Nur nebenbei bemerkt: Viele Anwohner beklagen, dass sich die Dealer nicht an Absprachen halten.
Erklärungsbedürftig ist in diesem Zusammenhang auch die Gleichsetzung von Aktivist:innen (die sich offenbar schwertun, die Verfassung anzuerkennen) und Anwohner:innen: „Die Polizei versuche Vertrauen zu gewinnen, auch um an Informationen zu kommen, die, so die Sorge der Aktivist:innen, nicht zuletzt den Verfassungsschutz interessieren“, erfährt man (S.49). Weshalb sollte die Teilnahme von Anwohnern an einem Bürgerdialog mit der Polizei für den Verfassungsschutz von Interesse sein? Wenn Matthies‘ Gesprächspartner das für sich befürchten, mag das begründet sein oder nicht – das wissen nur sie selbst. Aber als Journalist die Anwohnerschaft eines Wohnviertels in die Nähe kollektiver Verfassungsfeindlichkeit zu schreiben? Puh.

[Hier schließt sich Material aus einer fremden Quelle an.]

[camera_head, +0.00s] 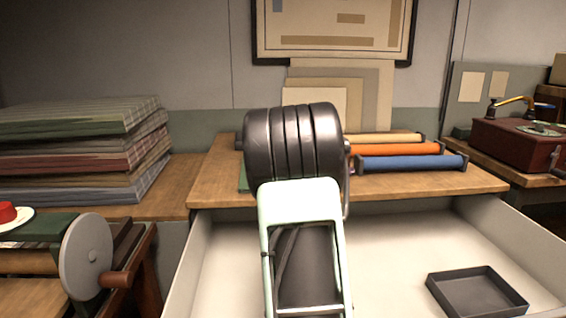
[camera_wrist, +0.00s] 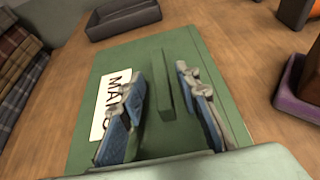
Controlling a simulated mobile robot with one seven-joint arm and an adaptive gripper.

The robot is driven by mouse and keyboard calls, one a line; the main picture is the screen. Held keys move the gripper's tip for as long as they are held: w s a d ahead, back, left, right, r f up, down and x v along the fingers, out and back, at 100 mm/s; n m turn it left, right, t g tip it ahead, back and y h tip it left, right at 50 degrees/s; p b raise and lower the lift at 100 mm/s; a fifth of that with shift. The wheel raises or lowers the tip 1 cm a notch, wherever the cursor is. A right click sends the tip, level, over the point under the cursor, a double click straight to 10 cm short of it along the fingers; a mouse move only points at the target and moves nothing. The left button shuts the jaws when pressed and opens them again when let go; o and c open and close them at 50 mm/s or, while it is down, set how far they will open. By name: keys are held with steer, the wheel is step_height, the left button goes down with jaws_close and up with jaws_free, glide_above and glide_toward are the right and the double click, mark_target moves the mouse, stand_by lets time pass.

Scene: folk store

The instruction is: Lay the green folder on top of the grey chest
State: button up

Schließlich wird aus dem Konzept für den Bürgerdialog zitiert: „Anwohnende sollen sensibilisiert werden, eine ‚Ownership für Konflikte‘ übernehmen und ‚Verantwortung für eine gelingende Nachbarschaft.‘“ Da auch dies „umstritten“ ist, aber nicht auf seinen Inhalt befragt wird, gebe ich dem taz-Autor gern ein Beispiel, was mit Ownership gemeint ist: Er könnte lernen zu verstehen, dass auch er mit seiner Beschreibung die Marktförmigkeit des Drogenhandels befeuert und zur Situation vor Ort seinen Beitrag leistet: Touristen aus der ganzen Republik lotst er mit präziser Wegbeschreibung samt Öffnungszeiten zu den Dealern: „Cannabis, aber auch Kokain bekommt man, kurzer Blickkontakt und Nicken reichen“, um dann den anliegenden Park zum Konsum zu empfehlen: „(den) Kunstprojektpark Park Fiction, über dem an Sommerabenden immer Grasgeruch liegt.“ Den Anwohner:innen, die derzeit im Zwist darüber sind, wie sie mit Lärm, Müll, lauter Musik und Drogengebrauch im Park umgehen können, hilft er damit nicht. Und leider auch nicht den Menschen, die von Racial Profiling wirklich betroffen sind.